> [STATED EXERCISE]:
Return all entries precisely as they stand, without the images.

> [PROVIDED RECORDS]:
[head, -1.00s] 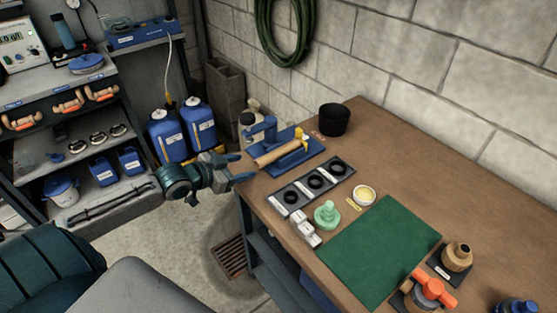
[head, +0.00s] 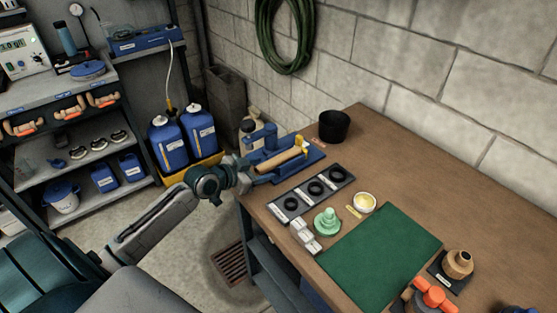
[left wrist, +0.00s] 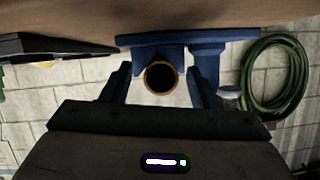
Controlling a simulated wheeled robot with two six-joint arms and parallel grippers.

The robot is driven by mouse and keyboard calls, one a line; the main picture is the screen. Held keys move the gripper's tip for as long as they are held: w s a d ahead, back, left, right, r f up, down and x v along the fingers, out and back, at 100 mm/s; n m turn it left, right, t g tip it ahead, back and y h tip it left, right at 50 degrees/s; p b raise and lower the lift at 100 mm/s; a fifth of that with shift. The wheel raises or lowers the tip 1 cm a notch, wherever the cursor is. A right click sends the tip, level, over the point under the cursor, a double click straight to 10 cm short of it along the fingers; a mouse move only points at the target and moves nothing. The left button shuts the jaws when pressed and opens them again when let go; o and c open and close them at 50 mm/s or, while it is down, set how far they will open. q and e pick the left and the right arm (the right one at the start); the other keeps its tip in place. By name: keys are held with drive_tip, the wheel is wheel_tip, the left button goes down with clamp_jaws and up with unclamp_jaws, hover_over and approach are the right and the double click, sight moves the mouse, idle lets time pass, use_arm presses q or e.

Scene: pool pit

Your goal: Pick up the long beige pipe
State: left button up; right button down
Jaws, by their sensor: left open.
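The long beige pipe (head: 284,160) lies on a blue stand (head: 318,153) at the table's far left corner. A yellow piece (head: 301,142) sits at its far end. My left gripper (head: 264,169) is open at the pipe's near end. In the left wrist view the round open end of the pipe (left wrist: 161,62) faces me, between the two dark fingers of the left gripper (left wrist: 158,82). Gaps show on both sides of the pipe. Behind it are blue stand parts (left wrist: 207,65). My right gripper is not in view.
A tray with black rings (head: 313,190), a pale green part (head: 327,222), white blocks (head: 305,236) and a black cup (head: 334,125) stand near the stand. A green mat (head: 380,255) covers the middle of the brown table (head: 430,190). Blue jugs (head: 168,144) stand left.

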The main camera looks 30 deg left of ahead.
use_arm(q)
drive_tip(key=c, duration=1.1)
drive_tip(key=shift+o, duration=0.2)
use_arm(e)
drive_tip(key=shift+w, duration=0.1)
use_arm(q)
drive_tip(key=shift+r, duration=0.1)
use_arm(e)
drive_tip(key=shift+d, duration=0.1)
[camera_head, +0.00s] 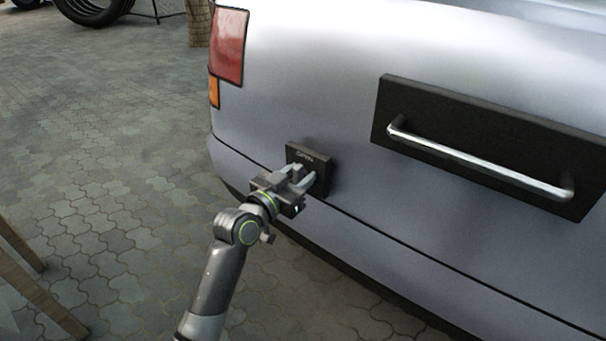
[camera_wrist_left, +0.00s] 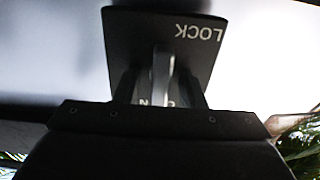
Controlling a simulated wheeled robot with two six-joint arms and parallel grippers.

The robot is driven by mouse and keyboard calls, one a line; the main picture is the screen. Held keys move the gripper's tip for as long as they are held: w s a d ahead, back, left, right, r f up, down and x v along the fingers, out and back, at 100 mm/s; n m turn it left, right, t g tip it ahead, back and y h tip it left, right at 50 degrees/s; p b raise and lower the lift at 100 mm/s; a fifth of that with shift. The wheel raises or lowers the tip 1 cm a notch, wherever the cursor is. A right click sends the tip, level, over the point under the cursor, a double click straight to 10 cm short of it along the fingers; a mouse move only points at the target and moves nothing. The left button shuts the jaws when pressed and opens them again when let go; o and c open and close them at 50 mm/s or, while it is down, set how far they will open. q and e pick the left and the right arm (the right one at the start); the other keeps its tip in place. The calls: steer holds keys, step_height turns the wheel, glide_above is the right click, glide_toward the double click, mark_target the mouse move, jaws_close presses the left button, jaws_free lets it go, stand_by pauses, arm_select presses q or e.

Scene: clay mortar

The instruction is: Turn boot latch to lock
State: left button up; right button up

> [ANSWER TO THE EXERCISE]:
[head, -1.00s] 
[head, +0.00s] 
[left wrist, +0.00s] 
Controlling a simulated wheeled robot with two six-joint arms and parallel grippers.

The robot is driven by mouse and keyboard calls, one a line; the main picture is the screen. Held keys move the gripper's tip for as long as they are held: w s a d ahead, back, left, right, r f up, down and x v along the fingers, out and back, at 100 mm/s; n m turn it left, right, t g tip it ahead, back and y h tip it left, right at 50 degrees/s; p b raise and lower the lift at 100 mm/s; a fifth of that with shift. The wheel raises or lowers the tip 1 cm a notch, wherever the cursor is. A right click sends the tip, level, over the point under the cursor, a double click straight to 10 cm short of it along the fingers; a mouse move only points at the target and moves nothing. The left button shuts the jaws when pressed and opens them again when let go; o and c open and close them at 50 mm/s or, while it is down, set how far they will open. q and e pick the left and the right arm (the right one at the start); the other keeps its tip in place. By name: keys are held with drive_tip, the wheel is wheel_tip, the left button goes down with clamp_jaws and up with unclamp_jaws, hover_over and approach are the right and the double click, sight moves the mouse, idle lets time pass, use_arm presses q or e.

Scene: pool pit

Your goal: Pick up the long beige pipe
State: left button up; right button down
Jaws, by their sensor: left open.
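The long beige pipe (head: 284,160) lies on a blue stand (head: 318,153) at the table's far left corner. A yellow piece (head: 301,142) sits at its far end. My left gripper (head: 264,169) is open at the pipe's near end. In the left wrist view the round open end of the pipe (left wrist: 161,62) faces me, between the two dark fingers of the left gripper (left wrist: 158,82). Gaps show on both sides of the pipe. Behind it are blue stand parts (left wrist: 207,65). My right gripper is not in view.
A tray with black rings (head: 313,190), a pale green part (head: 327,222), white blocks (head: 305,236) and a black cup (head: 334,125) stand near the stand. A green mat (head: 380,255) covers the middle of the brown table (head: 430,190). Blue jugs (head: 168,144) stand left.

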The main camera looks 30 deg left of ahead.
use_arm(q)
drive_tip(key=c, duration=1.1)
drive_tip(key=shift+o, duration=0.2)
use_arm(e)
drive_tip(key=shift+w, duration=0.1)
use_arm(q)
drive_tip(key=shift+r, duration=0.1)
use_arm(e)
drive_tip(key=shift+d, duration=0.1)
[camera_head, +0.00s] 
[camera_wrist_left, +0.00s] 
Controlling a simulated wheeled robot with two six-joint arms and parallel grippers.

The robot is driven by mouse and keyboard calls, one a line; the main picture is the screen. Held keys move the gripper's tip for as long as they are held: w s a d ahead, back, left, right, r f up, down and x v along the fingers, out and back, at 100 mm/s; n m turn it left, right, t g tip it ahead, back and y h tip it left, right at 50 degrees/s; p b raise and lower the lift at 100 mm/s; a fifth of that with shift. The wheel raises or lowers the tip 1 cm a notch, wherever the cursor is. A right click sends the tip, level, over the point under the cursor, a double click straight to 10 cm short of it along the fingers; a mouse move only points at the target and moves nothing. The left button shuts the jaws when pressed and opens them again when let go; o and c open and close them at 50 mm/s or, while it is down, set how far they will open. q and e pick the left and the right arm (the right one at the start); the other keeps its tip in place. The calls: steer holds keys, step_height turns the wheel, glide_above is the right click, glide_toward the double click, mark_target the mouse move, jaws_close presses the left button, jaws_free lets it go, stand_by pauses, arm_select presses q or e.

Scene: clay mortar

The instruction is: Turn boot latch to lock
State: left button up; right button up

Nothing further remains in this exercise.